*TASK TO CARRY OUT*.
Provide again, from the entries below, every line from the one containing "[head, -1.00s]" through the one containing "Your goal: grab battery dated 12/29", exactly as written, and no other line.

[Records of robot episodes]
<<<<
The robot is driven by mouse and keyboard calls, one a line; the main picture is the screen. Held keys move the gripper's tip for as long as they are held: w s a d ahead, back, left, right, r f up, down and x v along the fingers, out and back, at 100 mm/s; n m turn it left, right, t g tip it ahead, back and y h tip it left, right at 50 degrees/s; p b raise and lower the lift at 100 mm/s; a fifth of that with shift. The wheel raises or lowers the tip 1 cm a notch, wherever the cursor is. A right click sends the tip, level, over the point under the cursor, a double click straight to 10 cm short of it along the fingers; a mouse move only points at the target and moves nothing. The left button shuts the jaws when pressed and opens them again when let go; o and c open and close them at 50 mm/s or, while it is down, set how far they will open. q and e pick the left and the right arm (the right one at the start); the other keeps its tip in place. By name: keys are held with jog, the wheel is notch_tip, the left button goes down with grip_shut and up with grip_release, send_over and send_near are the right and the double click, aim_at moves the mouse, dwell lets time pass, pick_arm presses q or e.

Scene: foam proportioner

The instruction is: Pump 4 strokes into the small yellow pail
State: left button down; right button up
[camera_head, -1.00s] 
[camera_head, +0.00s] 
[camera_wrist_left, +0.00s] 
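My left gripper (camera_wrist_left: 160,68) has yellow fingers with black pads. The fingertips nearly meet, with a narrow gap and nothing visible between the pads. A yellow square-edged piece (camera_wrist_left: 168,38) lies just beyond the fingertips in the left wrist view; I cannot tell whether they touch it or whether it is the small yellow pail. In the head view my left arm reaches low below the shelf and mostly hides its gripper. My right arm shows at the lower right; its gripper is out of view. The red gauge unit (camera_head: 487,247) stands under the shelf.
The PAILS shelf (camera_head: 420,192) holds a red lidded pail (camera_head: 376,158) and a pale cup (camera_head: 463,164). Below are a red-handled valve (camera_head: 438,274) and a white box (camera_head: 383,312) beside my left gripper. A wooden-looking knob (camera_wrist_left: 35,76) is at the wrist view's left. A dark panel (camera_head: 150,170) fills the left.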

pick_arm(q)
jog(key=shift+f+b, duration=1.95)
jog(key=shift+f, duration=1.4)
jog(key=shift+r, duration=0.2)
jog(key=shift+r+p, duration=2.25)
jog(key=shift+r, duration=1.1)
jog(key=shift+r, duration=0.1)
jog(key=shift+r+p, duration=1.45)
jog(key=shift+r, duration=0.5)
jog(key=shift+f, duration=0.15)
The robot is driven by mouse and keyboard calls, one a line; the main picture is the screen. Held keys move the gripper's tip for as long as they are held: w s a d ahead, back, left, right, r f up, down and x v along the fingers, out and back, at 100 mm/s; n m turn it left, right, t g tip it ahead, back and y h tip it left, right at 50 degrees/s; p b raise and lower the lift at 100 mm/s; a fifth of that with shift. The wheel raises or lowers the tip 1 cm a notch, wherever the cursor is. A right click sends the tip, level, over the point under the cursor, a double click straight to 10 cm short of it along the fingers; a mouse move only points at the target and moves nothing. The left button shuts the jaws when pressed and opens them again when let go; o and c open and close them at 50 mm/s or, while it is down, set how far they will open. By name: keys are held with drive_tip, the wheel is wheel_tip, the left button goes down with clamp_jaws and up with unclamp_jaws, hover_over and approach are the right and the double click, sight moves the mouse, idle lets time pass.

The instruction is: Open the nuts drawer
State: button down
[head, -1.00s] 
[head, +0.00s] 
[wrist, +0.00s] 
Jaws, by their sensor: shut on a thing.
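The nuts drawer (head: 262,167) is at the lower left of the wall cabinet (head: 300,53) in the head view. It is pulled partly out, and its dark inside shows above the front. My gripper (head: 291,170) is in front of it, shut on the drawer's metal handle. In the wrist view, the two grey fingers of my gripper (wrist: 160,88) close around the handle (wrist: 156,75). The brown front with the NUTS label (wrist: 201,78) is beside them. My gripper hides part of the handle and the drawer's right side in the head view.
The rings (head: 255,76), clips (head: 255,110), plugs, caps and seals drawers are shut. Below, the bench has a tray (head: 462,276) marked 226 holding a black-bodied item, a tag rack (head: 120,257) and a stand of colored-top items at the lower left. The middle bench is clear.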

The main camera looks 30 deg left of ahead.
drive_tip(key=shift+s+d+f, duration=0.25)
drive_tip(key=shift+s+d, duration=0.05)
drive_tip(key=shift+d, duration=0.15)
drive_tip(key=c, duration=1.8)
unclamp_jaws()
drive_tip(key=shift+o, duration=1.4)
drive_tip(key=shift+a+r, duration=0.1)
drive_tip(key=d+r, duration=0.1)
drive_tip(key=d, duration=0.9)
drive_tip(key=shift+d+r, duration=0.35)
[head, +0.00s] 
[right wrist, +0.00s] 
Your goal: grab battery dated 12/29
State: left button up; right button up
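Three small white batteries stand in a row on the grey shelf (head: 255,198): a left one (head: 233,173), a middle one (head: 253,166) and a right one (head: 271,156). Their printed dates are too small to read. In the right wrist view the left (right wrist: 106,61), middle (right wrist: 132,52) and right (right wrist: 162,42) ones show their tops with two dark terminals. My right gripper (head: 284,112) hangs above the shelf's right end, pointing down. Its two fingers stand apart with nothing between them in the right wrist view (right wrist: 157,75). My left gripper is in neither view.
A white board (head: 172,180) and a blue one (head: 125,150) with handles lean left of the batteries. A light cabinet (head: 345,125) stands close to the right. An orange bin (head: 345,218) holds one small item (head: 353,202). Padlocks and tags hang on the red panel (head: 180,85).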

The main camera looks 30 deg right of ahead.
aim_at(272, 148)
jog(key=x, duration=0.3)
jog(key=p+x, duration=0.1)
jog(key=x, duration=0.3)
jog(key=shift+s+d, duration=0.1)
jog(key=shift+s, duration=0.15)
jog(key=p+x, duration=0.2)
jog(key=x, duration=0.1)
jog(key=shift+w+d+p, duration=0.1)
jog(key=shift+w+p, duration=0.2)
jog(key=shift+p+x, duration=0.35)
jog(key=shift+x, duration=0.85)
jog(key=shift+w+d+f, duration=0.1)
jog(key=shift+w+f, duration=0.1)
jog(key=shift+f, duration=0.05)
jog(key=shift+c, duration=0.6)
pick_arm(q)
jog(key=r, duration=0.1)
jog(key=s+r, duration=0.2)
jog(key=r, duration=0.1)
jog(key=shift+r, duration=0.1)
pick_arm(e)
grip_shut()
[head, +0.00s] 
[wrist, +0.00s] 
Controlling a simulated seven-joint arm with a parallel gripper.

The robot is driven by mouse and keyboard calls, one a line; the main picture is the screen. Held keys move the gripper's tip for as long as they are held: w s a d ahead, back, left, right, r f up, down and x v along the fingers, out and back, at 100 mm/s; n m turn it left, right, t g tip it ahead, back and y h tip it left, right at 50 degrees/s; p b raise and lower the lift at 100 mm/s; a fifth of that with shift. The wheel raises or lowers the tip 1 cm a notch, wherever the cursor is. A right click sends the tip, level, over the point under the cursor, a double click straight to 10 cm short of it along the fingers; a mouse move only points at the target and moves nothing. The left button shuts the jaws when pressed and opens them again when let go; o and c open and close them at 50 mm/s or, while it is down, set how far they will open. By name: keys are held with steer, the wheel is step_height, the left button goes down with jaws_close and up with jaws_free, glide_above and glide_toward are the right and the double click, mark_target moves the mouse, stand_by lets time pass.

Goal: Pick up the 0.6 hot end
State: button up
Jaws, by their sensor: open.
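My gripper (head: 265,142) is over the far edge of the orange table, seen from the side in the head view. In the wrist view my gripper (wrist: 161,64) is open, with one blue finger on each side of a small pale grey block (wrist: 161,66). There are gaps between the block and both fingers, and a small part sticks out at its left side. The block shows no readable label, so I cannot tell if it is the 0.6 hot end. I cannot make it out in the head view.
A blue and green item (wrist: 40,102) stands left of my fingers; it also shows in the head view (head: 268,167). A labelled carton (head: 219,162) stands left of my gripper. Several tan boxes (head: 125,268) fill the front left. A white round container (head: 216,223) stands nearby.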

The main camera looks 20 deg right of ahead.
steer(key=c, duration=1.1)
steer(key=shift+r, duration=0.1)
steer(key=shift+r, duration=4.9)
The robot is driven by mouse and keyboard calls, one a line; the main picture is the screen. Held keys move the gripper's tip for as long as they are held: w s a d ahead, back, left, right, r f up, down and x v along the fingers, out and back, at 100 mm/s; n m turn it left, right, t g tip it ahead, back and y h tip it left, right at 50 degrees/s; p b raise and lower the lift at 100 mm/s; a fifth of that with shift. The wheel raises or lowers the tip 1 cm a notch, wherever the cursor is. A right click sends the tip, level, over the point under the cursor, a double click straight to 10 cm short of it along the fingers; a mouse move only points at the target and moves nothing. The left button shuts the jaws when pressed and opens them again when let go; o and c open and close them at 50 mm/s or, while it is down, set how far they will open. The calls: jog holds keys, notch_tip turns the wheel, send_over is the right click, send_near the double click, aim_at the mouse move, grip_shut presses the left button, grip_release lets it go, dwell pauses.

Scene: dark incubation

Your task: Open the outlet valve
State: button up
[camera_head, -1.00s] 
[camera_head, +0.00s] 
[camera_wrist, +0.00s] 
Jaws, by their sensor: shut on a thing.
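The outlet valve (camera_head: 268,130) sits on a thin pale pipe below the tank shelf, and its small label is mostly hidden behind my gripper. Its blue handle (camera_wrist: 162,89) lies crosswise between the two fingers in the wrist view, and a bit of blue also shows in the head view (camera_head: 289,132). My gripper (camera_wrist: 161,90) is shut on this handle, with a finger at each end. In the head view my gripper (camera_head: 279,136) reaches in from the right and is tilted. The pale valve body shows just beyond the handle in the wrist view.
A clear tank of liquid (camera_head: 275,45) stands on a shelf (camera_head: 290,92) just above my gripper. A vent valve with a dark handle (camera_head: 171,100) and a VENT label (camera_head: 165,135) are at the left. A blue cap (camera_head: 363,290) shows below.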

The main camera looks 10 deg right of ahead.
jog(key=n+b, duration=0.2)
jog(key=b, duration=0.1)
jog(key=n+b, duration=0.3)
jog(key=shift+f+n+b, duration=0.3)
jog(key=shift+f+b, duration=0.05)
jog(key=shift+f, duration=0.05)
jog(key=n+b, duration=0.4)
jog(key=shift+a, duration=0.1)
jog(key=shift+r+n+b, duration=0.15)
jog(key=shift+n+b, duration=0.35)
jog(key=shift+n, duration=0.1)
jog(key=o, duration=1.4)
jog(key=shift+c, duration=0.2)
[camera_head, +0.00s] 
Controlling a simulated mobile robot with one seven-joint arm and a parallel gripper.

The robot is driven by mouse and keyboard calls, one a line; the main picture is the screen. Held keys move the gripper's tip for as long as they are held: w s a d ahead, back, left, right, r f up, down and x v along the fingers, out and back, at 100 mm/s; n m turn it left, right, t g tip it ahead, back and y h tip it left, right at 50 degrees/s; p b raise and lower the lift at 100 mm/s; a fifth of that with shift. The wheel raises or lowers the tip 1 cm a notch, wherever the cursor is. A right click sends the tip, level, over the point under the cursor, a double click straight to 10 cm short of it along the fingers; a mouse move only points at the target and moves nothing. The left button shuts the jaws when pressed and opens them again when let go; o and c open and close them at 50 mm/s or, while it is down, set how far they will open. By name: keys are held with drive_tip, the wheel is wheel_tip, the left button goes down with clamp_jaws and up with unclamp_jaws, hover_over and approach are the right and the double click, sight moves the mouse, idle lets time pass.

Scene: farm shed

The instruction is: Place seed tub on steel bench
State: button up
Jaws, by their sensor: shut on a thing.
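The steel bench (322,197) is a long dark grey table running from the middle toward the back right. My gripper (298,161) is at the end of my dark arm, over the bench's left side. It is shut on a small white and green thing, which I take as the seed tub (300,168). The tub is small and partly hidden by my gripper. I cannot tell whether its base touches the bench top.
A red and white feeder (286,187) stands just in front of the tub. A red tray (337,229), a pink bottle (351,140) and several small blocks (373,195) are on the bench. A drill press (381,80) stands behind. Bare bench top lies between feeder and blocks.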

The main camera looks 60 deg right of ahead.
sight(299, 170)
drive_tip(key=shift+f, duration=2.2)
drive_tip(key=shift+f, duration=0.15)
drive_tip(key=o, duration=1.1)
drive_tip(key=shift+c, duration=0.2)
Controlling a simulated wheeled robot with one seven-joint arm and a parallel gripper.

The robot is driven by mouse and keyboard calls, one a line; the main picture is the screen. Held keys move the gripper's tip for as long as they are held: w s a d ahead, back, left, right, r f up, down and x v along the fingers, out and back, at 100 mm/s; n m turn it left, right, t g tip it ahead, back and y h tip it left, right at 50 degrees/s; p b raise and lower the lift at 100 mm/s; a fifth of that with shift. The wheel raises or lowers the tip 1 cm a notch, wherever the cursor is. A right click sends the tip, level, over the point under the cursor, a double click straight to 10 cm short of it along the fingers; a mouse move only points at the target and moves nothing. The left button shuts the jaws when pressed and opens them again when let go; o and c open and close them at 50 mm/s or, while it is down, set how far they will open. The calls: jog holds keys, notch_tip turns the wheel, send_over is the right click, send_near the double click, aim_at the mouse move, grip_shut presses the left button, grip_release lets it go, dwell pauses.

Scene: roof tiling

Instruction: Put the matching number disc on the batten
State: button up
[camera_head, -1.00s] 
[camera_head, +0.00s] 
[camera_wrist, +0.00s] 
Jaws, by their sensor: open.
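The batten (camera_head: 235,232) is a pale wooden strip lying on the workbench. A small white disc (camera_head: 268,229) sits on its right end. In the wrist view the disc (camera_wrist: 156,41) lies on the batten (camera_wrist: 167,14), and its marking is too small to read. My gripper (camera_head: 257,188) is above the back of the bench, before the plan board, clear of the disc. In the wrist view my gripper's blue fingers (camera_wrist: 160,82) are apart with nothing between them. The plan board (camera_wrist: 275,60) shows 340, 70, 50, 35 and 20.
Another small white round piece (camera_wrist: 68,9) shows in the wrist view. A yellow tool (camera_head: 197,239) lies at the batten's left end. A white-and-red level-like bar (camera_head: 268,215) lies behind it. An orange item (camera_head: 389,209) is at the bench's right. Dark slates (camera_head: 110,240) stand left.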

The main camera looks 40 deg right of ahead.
>>>>
*SOLUTION FOR THIS PROBLEM*.
[head, -1.00s] 
[head, +0.00s] 
[wrist, +0.00s] 
Jaws, by their sensor: shut on a thing.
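The nuts drawer (head: 262,167) is at the lower left of the wall cabinet (head: 300,53) in the head view. It is pulled partly out, and its dark inside shows above the front. My gripper (head: 291,170) is in front of it, shut on the drawer's metal handle. In the wrist view, the two grey fingers of my gripper (wrist: 160,88) close around the handle (wrist: 156,75). The brown front with the NUTS label (wrist: 201,78) is beside them. My gripper hides part of the handle and the drawer's right side in the head view.
The rings (head: 255,76), clips (head: 255,110), plugs, caps and seals drawers are shut. Below, the bench has a tray (head: 462,276) marked 226 holding a black-bodied item, a tag rack (head: 120,257) and a stand of colored-top items at the lower left. The middle bench is clear.

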The main camera looks 30 deg left of ahead.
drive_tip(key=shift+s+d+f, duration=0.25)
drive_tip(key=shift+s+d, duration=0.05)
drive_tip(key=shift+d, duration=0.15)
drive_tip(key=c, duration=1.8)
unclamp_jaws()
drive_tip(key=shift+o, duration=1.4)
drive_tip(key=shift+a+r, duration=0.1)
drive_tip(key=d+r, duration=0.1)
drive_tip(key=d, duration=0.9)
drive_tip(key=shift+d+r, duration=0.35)
[head, +0.00s] 
[right wrist, +0.00s] 
Your goal: grab battery dated 12/29

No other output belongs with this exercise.